Many different arrangements of the various components depicted, as well as components not shown, are possible without departing from the scope of the claims below. Embodiments of the present disclosure have been described with the intent to be illustrative rather than restrictive. Alternative embodiments will become apparent to readers of this disclosure after and because of reading it. Alternative means of implementing the aforementioned can be completed without departing from the scope of the claims below. Certain features and sub-combinations are of utility and may be employed without reference to other features and sub-combinations and are contemplated within the scope of the claims.

Claims

1. A computer system, comprising:

at least one processor; and

computer memory having computer-readable instructions embodied thereon, that, when executed by the at least one processor, perform operations comprising:

determining a content card associated with a video, the content card including an indication of an entity associated with the video and a presentation criterion for presenting the content card;

determining a condition corresponding to the presentation criterion for presenting the content card is satisfied;

based on the condition corresponding to the presentation criterion being satisfied, causing presentation of the content card, via a user interface, during a presentation of the video;

detecting, via the user interface, a user interaction with the content card;

in response to detecting the user interaction:

based on the card entity, generating, by accessing a knowledge base, a content to be provided via a content window;

causing presentation, via the user interface, of the content window; and

causing the content to be presented via the content window.

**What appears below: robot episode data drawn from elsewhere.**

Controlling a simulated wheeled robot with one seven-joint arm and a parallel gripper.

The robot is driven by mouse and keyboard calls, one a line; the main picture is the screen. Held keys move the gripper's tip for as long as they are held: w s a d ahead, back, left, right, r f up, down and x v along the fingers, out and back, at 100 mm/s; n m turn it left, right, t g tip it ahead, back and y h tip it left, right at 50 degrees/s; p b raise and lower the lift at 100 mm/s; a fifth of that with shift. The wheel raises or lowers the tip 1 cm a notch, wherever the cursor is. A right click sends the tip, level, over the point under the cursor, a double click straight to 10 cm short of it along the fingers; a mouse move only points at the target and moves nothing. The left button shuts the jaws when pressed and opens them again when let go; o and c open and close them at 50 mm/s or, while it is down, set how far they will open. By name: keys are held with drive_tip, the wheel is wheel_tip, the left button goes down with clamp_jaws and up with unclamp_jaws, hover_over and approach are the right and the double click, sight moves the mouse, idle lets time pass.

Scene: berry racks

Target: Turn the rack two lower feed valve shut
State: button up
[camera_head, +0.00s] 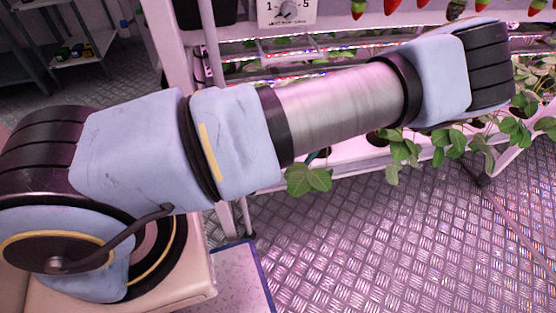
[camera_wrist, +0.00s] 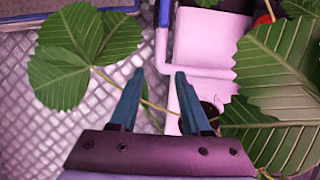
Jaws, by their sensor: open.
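In the wrist view my gripper (camera_wrist: 159,73) is open, with two teal fingers apart and nothing gripped between them. A thin green stem crosses behind the fingers. A narrow blue upright piece (camera_wrist: 165,13) shows above the fingertips, beside a pale pipe or rail. I cannot tell whether it is part of the lower feed valve. No valve handle is clearly seen in either view. In the head view my arm stretches across the rack and hides much of it; my gripper is mostly hidden behind the arm.
Large leaves (camera_wrist: 85,45) flank my gripper on the left, with more leaves (camera_wrist: 275,80) on the right. Metal floor (camera_head: 390,255) is open in front.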

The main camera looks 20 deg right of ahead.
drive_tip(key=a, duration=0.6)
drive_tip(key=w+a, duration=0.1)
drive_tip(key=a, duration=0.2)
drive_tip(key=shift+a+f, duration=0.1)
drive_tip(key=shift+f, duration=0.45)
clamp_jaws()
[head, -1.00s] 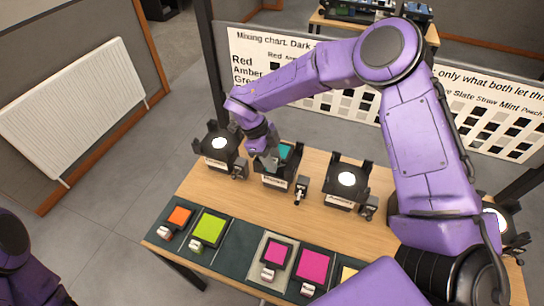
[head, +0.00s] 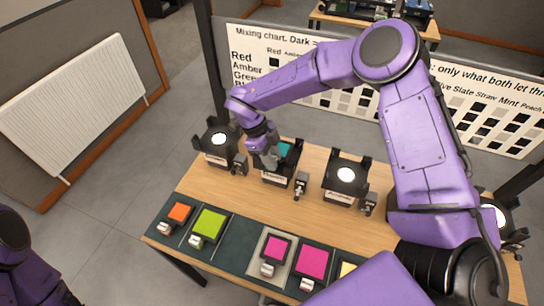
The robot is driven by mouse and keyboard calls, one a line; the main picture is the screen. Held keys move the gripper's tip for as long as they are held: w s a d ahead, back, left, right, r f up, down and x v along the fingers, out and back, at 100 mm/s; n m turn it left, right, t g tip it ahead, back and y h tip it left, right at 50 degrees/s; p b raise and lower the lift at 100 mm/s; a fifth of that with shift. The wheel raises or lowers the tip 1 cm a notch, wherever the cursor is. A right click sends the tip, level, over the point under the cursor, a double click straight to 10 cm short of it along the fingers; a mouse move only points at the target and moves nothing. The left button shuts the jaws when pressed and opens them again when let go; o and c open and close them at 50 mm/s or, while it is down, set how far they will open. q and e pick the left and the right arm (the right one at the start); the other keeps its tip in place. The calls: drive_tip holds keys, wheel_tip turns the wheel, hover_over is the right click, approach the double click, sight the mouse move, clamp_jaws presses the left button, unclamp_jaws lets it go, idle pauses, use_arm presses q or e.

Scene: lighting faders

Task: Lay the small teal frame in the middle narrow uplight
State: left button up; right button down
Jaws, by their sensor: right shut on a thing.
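The small teal frame (head: 284,149) shows at the middle narrow uplight (head: 278,178), partly hidden behind my right gripper. My right gripper (head: 268,163) reaches down at that uplight and is shut on the teal frame. The frame lies within or just over the uplight's top; I cannot tell whether it rests fully. My left arm shows only at the lower left edge, and its gripper is out of view.
Lit uplights stand to the left (head: 218,140) and right (head: 346,175). Orange (head: 180,212), lime (head: 209,223), pink (head: 275,248) and magenta (head: 313,262) frames lie on a dark mat (head: 238,243) along the front. Bare wood lies between.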

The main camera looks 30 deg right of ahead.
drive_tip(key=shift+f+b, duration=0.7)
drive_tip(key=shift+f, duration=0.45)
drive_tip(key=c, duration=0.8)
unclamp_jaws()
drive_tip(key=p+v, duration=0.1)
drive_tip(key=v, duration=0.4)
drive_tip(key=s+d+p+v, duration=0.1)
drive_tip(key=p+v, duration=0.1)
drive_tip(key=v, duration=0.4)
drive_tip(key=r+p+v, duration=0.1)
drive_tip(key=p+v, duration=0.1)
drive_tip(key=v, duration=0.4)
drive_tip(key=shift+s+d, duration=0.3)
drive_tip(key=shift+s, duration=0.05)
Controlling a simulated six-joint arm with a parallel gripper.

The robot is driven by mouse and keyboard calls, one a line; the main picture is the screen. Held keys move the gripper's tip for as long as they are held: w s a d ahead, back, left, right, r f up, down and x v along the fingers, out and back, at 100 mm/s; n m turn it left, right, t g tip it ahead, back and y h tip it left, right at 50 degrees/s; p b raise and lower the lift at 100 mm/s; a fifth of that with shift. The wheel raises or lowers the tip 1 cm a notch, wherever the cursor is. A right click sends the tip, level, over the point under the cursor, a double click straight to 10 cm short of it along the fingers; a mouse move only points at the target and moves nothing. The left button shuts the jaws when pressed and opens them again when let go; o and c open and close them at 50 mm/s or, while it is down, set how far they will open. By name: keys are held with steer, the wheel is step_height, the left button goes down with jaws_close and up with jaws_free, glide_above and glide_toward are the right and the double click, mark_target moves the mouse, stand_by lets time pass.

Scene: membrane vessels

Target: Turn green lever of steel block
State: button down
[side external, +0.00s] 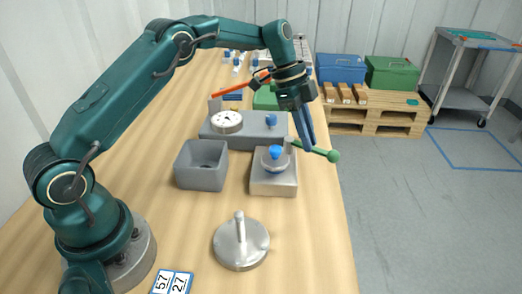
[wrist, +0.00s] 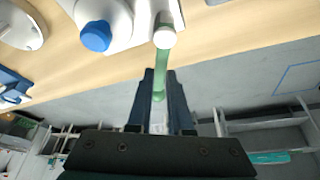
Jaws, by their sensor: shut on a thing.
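The steel block (side external: 273,187) stands near the right edge of the table, with a round fitting and a blue knob (side external: 275,152) on top. Its green lever (side external: 333,156) points right from a post at the block's back right, and its ball end hangs past the table edge. My gripper (side external: 308,146) comes down from above and is shut on the lever between post and ball. In the wrist view the green lever (wrist: 162,62) runs from its pale pivot down between my two fingers (wrist: 160,90). The blue knob (wrist: 95,36) shows at upper left there.
A grey open bin (side external: 202,170) stands left of the block. Behind is a grey base (side external: 245,134) with a dial (side external: 227,121). A steel disc with a post (side external: 241,245) and number cards (side external: 172,282) are in front. Open floor (side external: 410,220) lies right of the table.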

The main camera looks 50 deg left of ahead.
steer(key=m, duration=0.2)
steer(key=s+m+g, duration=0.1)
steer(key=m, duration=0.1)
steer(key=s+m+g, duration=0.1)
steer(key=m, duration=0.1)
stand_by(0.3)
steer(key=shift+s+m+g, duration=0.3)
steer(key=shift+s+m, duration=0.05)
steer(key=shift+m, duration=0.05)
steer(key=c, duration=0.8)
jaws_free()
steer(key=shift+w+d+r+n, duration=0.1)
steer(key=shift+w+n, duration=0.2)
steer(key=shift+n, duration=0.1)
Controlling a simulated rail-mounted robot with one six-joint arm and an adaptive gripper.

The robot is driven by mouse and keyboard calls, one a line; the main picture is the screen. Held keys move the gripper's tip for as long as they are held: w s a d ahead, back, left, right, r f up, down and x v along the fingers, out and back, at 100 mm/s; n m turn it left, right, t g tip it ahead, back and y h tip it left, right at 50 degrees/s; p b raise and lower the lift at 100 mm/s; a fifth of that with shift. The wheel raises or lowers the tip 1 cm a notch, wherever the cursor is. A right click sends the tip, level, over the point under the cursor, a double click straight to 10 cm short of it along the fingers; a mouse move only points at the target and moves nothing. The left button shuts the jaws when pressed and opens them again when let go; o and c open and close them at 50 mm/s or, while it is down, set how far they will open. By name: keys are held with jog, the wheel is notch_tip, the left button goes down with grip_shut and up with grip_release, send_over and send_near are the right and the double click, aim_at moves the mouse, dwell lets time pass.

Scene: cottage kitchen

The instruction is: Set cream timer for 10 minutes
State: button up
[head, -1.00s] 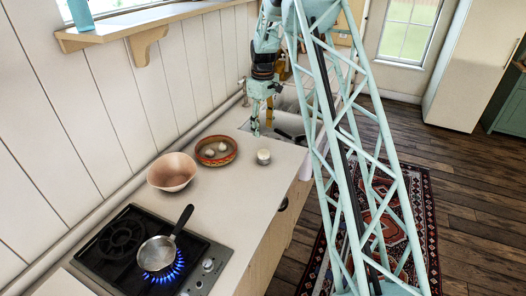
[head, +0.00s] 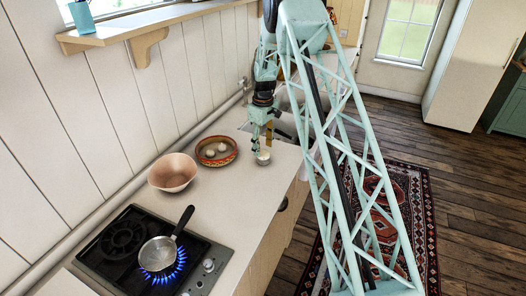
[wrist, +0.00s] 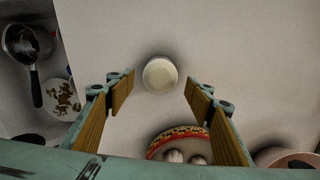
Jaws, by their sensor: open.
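The cream timer (head: 263,158) is a small round pale thing standing on the counter, right of the egg bowl in the head view. In the wrist view the timer (wrist: 160,73) shows from above as a cream disc, slightly beyond the fingertips and between their lines. My gripper (wrist: 158,82) is open and empty, its wood-faced fingers wide apart. In the head view my gripper (head: 262,146) hangs just over the timer and partly covers it. I cannot make out any marks on the dial.
A patterned bowl (head: 216,163) with eggs and a pink bowl (head: 173,185) stand left of the timer. A saucepan (head: 158,254) sits over a lit blue flame on the hob (head: 110,262). The sink, with dishes inside, lies behind. The counter front (head: 226,209) is clear.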

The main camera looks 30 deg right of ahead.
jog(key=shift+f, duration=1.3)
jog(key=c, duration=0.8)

2. The system of claim 1, wherein generating the content based on the card entity comprises:

generating a query input for the knowledge base;

performing a query operation using the knowledge base and the query input;

receiving a query result; and

providing a representation of the query result as the content.

3. The system of claim 2, wherein the knowledge base comprises a language mode, wherein the query input comprises an input prompt for the language model that includes the entity and an instruction to generate a summary explanation regarding the entity, and wherein the query result comprises an output provided by the language model in response to receiving the input prompt.

4. The system of claim 1, wherein the content card is caused to be presented over the video, and while the video is presented, by using a layer such that the video is not modified to include presentation of the content card; and wherein the detecting the user interaction with the content card comprises detecting a user engagement with the content card.

5. The system of claim 1, wherein the presentation criterion comprises a temporal criterion, an event detection criterion for an event in the video and corresponding to the entity, or an object detection criterion for an object in the video and corresponding to the entity.

6. The system of claim 5, wherein the presentation criterion comprises the object detection criterion for the object corresponding to the entity, and wherein the condition is determined to be satisfied based on a detection of the object in the video by using video object detection.

7. The system of claim 5:

wherein the presentation criterion comprises the object detection criterion for the object corresponding to the entity; and

further comprising, in response to detecting the user interaction with the content card, causing presentation of a visual indicator on the object in the video and corresponding to the entity.

8. The system of claim 1, further comprising:

subsequent to causing presentation of the content card, determining the condition corresponding to the presentation criterion for presenting the content card is not satisfied; and

based on the condition corresponding to the presentation criterion not being satisfied, causing the content card not to be presented.

9. The system of claim 1, wherein the content card associated with the video is determined based on metadata or a header of the video, and wherein the video comprises prerecorded video media, a live video feed, a video file, or streaming video media.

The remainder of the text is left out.